However, one item which we've often brought up had to do with monthly reports from the various department.

The Grand Jury found that: “The CEO Report does not include substantive department updates, e.g. new jail addition, Sheriff overtime, BOS directive status, departmental statistics and major road project status.”

Notice particularly: “departmental statistics.”

CEO Carmel Angelo replied:

"Disagree. The CEO Report does include substantive department updates. The CEO report is released on a monthly basis and includes updates from various departments, including the Cultural Services Agency, Animal Shelter, Human Resources, Health and Human Services Agency and others on an as needed basis. Reports include information on facility projects, the budget, cannabis, important community meetings, Measure B, roads, upcoming meetings, and vacant Board and Commission seats."
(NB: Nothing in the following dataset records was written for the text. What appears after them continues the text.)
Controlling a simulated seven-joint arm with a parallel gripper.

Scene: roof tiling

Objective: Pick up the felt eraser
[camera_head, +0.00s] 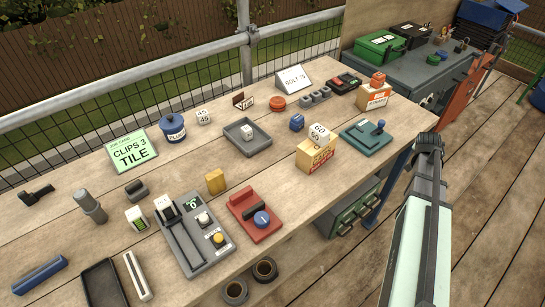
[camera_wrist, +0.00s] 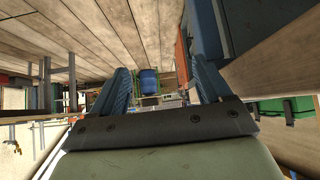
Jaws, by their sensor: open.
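A long blue bar with a darker lower edge (camera_head: 38,275) lies at the near left of the wooden bench (camera_head: 75,225); it looks most like the felt eraser. A small dark grey block (camera_head: 137,190) farther back could also be it; I cannot tell for certain. In the wrist view my gripper (camera_wrist: 160,72) is open, its two blue fingers apart with nothing held between them. In the head view my arm stands at the right, beyond the bench's front edge and far from both pieces; its fingers cannot be made out there. No eraser is recognisable in the wrist view.
Near the blue bar are a black tray (camera_head: 103,285) and a white-topped bar (camera_head: 138,275). A grey switch panel (camera_head: 195,235), a red device (camera_head: 255,215) and a green card (camera_head: 131,149) crowd the bench. A railing (camera_head: 248,60) runs behind it.

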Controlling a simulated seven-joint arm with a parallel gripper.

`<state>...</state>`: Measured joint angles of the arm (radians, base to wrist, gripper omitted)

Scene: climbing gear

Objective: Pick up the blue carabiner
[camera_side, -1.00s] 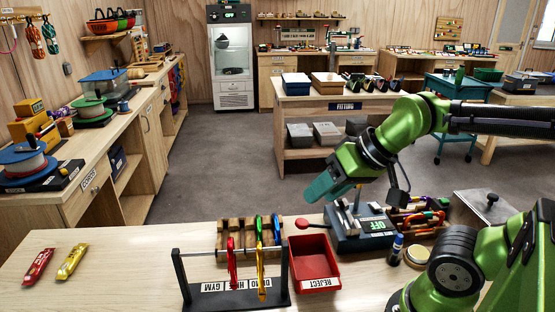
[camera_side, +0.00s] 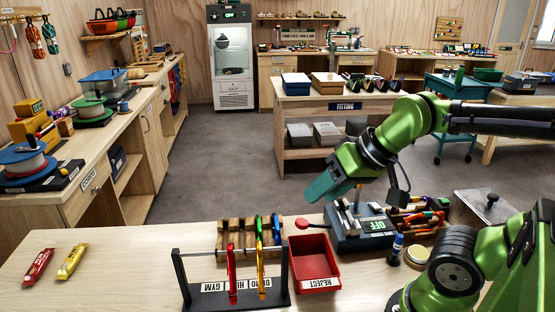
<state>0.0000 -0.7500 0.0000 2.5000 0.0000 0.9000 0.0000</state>
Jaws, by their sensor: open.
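The blue carabiner (camera_side: 276,229) stands on edge at the right end of a slotted wooden rack (camera_side: 232,229) at the back of the near table. A green carabiner (camera_side: 259,227) is just left of it in the same rack. My gripper (camera_side: 320,189), teal, is in the air above and right of the blue carabiner, apart from it and tilted down to the left. It is open and I see nothing in it; its fingertips are hard to make out.
A black stand with a rail (camera_side: 180,281) holds a hanging red carabiner (camera_side: 231,272) and a yellow one (camera_side: 260,265) in front of the rack. A red reject tray (camera_side: 327,284) and a testing device (camera_side: 372,240) are to the right. The table's left middle is clear.

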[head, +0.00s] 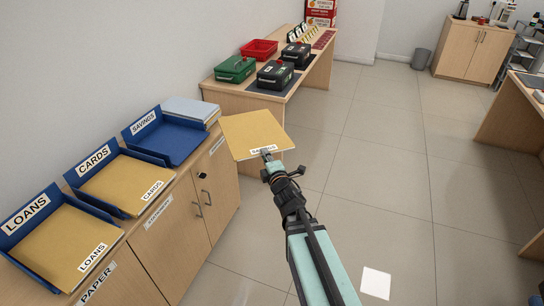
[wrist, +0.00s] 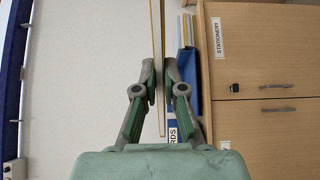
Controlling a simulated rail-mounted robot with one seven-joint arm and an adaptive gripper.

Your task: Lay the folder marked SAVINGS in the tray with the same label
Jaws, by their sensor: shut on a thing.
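A tan folder (head: 254,132) is held up in the air, to the right of the cabinet top in the head view. Its white label is partly covered by my gripper (head: 269,157), and the word on it is hard to read. My gripper is shut on the folder's near edge. In the wrist view the folder (wrist: 158,60) shows edge-on between the fingertips (wrist: 162,88). The blue tray labelled SAVINGS (head: 176,145) is on the cabinet top, left of the folder, and its bottom is bare.
The CARDS tray (head: 78,186) and LOANS tray (head: 12,262) each hold a labelled tan folder. Pale papers (head: 192,109) lie behind the SAVINGS tray. A counter (head: 245,98) beyond carries a green box (head: 235,69), dark boxes and a red tray (head: 259,49).
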CONTINUING, “The CEO's report to the Supervisors is only one means of communicating information to the Board and general public. The Board Agenda contains standing items from departments such as Transportation and Planning and Building Services that include monthly reports on department activities. Certain county offices operating under elected department heads will also periodically report on activities directly to the Board or in coordination with the CEO. Board agendas also include updates and/or action items on substantive issues such as the new jail addition, mental health or homelessness. The Board agendas also include a standing item titled Supervisors’ Reports Regarding Board Special Assignments, Standing and Ad Hoc Committee Meetings, and Other Items of General Interest. Finally, reports and updates on substantive issues are included in the annual Budget Hearings and in quarterly budget reports to the Board of Supervisors.”


THE CEO’S RESPONSE completely misses the point, especially the “departmental statistics” point. The key word in the Grand Jury finding was “substantive” which the CEO intentionally misinterprets as “what we’re doing already.”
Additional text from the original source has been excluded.